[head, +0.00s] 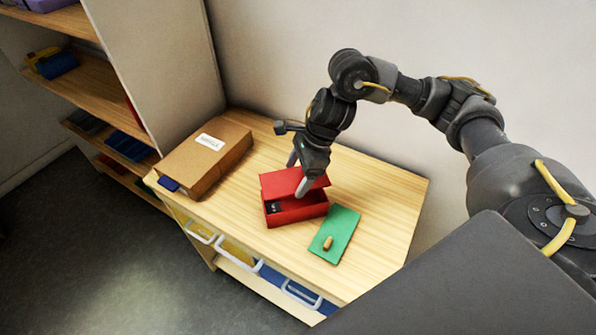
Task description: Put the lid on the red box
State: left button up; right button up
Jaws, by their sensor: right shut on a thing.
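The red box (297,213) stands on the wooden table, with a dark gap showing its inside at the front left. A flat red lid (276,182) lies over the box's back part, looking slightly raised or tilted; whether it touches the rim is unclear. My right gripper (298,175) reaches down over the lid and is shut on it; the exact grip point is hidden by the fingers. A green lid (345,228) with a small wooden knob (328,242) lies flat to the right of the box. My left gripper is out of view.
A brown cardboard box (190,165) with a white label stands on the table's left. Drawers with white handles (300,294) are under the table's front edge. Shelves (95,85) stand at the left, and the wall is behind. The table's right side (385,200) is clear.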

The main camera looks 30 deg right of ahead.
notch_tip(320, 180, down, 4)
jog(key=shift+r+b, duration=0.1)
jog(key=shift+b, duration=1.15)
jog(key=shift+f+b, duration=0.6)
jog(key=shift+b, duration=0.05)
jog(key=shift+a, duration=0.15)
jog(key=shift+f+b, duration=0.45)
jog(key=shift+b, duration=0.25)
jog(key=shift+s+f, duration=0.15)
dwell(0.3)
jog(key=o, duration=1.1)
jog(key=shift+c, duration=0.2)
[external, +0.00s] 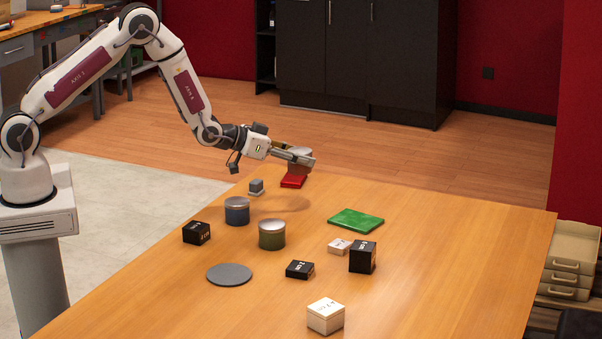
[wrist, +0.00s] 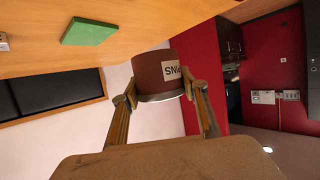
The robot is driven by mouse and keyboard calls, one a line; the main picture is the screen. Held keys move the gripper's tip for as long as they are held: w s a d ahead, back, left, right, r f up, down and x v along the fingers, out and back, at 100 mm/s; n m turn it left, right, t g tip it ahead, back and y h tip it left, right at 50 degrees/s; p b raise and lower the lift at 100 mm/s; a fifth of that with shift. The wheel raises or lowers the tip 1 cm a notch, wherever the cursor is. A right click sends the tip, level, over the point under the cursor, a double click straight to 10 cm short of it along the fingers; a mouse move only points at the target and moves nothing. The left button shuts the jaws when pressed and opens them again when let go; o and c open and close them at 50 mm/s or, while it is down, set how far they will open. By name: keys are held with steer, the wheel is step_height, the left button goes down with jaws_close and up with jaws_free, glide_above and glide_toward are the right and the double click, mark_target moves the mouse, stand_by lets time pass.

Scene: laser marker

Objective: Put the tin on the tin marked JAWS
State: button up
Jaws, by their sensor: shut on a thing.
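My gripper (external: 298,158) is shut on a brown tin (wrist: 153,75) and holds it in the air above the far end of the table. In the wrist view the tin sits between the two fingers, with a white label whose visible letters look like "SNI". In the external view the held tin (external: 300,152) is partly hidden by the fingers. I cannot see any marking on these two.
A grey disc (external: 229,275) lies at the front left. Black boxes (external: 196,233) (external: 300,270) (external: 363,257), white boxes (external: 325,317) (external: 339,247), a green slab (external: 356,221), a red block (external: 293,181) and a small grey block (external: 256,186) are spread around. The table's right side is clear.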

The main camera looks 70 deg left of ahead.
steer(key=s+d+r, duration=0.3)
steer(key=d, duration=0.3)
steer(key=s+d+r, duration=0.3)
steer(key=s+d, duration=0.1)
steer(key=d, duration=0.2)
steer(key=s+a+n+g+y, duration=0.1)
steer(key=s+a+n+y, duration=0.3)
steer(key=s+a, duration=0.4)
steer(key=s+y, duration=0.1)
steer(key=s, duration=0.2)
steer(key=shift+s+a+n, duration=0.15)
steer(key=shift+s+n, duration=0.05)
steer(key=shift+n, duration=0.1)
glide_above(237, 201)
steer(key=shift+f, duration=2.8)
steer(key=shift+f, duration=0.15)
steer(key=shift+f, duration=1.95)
--
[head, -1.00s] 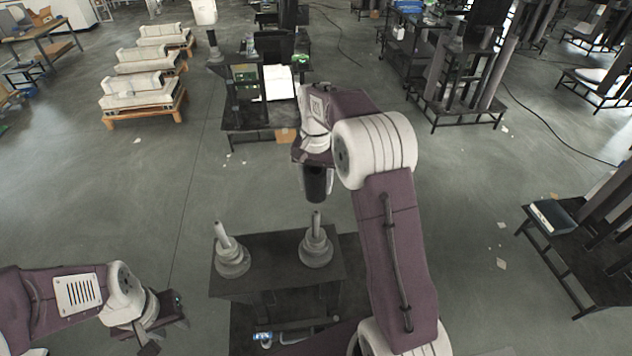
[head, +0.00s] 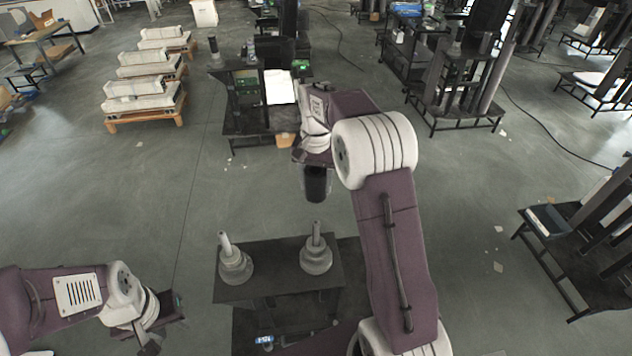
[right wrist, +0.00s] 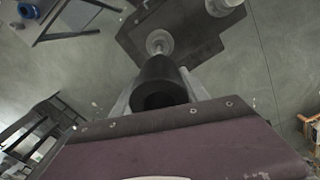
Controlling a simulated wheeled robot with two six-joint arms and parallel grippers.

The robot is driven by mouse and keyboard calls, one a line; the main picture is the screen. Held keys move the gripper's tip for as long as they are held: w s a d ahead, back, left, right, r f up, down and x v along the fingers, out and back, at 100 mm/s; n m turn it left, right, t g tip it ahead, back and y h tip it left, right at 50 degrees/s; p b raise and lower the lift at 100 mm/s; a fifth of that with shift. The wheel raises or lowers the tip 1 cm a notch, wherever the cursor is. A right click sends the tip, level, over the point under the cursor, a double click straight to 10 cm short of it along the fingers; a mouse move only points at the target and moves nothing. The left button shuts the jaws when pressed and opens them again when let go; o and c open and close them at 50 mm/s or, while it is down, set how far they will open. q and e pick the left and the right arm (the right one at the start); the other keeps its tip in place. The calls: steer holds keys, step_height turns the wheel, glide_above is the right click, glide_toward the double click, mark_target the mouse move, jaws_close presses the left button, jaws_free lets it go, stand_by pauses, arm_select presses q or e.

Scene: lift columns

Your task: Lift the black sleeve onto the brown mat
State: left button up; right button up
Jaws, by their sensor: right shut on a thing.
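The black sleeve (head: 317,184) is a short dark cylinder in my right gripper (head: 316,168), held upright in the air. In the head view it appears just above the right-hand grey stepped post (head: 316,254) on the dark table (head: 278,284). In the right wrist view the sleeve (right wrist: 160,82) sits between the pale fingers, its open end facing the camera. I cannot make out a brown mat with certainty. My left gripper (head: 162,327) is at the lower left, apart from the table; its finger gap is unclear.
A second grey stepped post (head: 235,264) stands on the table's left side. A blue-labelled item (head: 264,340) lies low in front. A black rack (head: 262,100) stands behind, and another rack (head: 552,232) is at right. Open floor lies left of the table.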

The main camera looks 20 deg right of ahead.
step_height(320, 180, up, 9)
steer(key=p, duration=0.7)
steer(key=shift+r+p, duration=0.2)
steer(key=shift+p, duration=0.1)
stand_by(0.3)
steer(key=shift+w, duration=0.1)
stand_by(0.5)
...
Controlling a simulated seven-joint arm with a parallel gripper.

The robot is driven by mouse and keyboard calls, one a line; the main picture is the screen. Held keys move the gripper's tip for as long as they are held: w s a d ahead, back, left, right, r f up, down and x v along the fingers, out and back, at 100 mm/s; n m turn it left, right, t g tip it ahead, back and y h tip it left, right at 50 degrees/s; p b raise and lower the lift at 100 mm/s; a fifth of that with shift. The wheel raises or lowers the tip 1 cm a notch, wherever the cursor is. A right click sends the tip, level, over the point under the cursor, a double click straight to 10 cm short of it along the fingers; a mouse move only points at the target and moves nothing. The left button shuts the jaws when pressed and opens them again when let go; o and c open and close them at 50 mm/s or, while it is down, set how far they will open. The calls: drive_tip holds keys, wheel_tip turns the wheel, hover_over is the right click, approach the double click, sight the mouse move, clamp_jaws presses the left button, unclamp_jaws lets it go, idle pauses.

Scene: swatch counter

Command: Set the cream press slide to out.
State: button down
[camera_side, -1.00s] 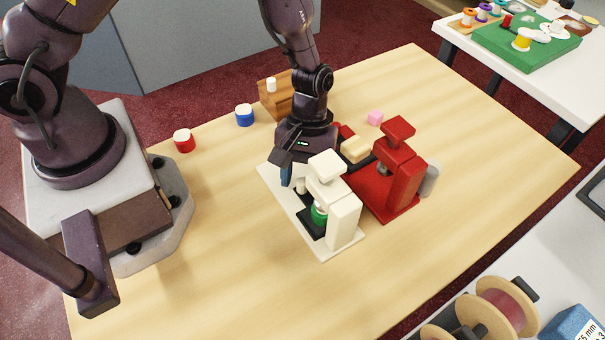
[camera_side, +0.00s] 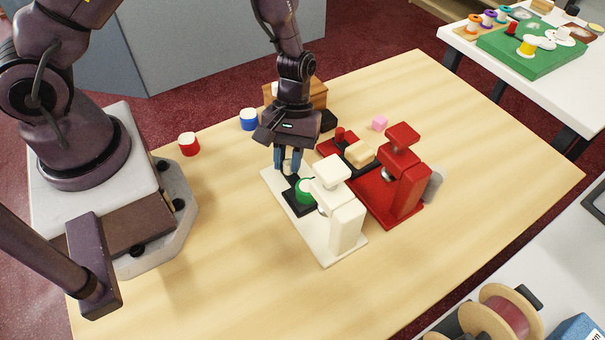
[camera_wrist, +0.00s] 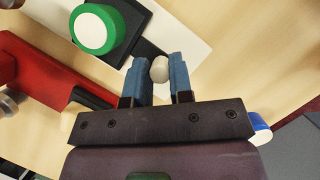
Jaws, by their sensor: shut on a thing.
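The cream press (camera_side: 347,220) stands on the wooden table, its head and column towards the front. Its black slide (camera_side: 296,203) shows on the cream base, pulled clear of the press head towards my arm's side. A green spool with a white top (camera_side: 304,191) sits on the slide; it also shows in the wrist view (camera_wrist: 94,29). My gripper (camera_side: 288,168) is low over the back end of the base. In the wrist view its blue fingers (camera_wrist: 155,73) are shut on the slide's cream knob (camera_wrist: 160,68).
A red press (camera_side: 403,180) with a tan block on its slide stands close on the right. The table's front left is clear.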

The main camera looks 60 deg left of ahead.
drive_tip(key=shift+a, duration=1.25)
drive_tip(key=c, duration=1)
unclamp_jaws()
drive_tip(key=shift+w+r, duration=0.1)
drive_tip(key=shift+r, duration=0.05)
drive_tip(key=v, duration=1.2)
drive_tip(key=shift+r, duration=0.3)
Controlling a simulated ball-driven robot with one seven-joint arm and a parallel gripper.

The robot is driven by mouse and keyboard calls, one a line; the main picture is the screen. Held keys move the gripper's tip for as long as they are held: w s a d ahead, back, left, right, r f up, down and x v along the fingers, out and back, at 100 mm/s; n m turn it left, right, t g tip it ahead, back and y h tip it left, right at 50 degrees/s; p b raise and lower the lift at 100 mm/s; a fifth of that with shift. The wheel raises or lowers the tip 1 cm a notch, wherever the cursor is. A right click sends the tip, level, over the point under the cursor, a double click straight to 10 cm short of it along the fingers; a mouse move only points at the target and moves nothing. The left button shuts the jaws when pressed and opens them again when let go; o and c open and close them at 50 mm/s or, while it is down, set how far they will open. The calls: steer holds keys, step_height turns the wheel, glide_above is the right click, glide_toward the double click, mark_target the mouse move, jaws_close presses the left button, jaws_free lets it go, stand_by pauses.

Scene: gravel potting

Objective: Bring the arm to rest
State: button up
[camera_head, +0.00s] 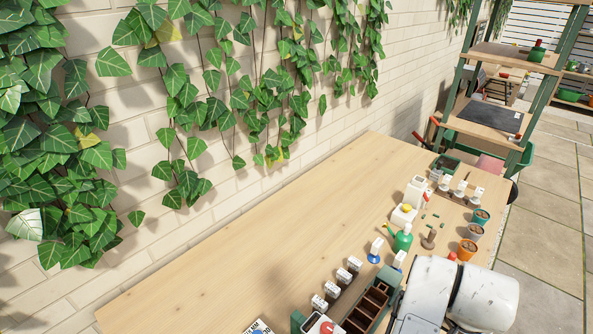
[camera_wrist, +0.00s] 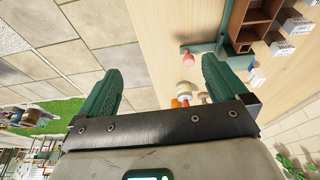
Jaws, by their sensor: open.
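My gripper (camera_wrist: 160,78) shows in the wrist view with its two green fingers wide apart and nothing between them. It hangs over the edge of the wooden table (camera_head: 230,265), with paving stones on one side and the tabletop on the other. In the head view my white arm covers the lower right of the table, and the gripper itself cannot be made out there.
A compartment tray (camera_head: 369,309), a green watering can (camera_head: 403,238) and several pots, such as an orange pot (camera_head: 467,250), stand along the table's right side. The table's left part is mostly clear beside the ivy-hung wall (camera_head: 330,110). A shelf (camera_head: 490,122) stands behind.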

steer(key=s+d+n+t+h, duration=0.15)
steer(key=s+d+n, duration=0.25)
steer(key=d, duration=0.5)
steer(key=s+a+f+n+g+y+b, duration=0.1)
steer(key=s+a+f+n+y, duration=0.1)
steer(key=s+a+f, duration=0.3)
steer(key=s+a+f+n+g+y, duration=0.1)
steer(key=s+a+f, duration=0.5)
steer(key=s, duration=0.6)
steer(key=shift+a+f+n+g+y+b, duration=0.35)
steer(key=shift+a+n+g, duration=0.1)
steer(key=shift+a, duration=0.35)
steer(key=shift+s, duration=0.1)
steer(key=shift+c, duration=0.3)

### GOAL OF THE EXERCISE
Collect from the data above every line that includes "Scene".

### WRITTEN REPLY
Scene: laser marker
Scene: lift columns
Scene: swatch counter
Scene: gravel potting

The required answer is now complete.